Your goal -> Reproduce nothing except the lines between the line with "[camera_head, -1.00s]" and the line with "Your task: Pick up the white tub", both ends included, and please leave out pictures.

::::

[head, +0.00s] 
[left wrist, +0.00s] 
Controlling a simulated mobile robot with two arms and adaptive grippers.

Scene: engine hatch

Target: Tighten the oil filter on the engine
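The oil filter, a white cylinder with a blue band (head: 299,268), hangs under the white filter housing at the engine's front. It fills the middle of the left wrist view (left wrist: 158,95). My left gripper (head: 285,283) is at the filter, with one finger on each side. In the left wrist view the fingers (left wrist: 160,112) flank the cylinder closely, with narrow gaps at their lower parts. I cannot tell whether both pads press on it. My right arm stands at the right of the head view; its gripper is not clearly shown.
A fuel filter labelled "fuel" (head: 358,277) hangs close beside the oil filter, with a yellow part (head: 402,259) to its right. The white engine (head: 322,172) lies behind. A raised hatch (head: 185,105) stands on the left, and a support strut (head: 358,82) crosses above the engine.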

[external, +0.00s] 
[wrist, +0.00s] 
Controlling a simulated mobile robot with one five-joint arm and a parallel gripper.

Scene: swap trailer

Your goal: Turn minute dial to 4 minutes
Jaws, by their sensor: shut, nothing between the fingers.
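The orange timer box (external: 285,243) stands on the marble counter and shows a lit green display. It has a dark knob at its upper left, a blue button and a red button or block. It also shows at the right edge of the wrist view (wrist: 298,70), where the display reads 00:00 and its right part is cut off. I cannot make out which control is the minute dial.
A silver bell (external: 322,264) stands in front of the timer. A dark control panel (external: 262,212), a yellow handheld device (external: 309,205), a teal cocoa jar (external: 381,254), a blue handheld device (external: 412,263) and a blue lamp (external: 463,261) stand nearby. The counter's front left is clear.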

::::

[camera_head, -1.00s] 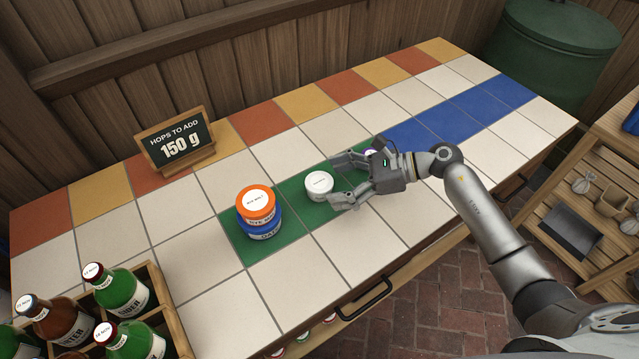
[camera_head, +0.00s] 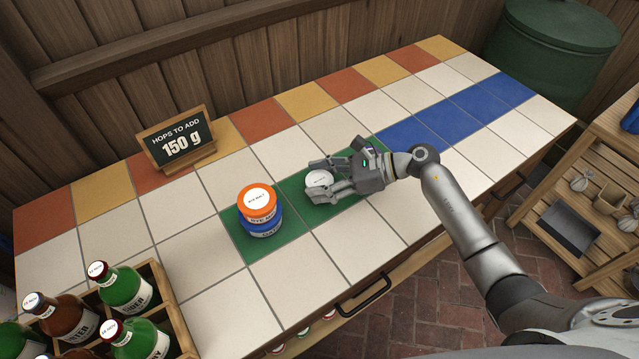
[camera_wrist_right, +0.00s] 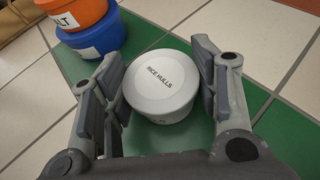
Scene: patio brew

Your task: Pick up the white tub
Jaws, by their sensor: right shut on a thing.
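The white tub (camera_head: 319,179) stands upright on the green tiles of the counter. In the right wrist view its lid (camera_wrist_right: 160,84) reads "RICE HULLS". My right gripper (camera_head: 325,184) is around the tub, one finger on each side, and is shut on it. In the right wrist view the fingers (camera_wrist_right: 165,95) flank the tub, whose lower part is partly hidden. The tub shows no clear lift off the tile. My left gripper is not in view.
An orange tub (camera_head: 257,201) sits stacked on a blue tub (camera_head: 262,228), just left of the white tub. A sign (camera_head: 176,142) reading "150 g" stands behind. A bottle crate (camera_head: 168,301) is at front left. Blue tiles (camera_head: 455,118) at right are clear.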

::::

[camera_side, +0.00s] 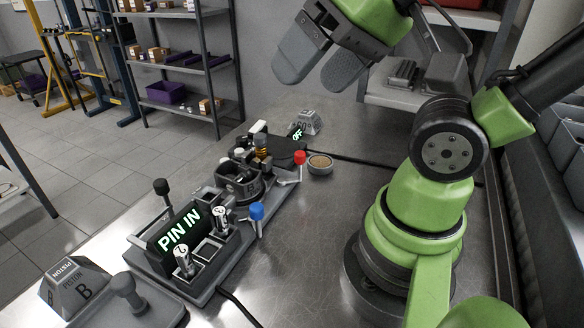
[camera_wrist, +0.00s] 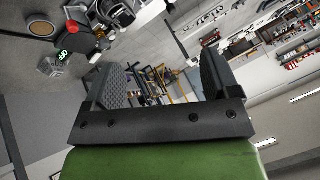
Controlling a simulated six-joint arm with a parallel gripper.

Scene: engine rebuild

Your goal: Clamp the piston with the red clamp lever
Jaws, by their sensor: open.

::::

Complete answer ->
[camera_head, -1.00s] 
[camera_head, +0.00s] 
[camera_wrist_right, +0.00s] 
Scene: patio brew

Your task: Pick up the white tub

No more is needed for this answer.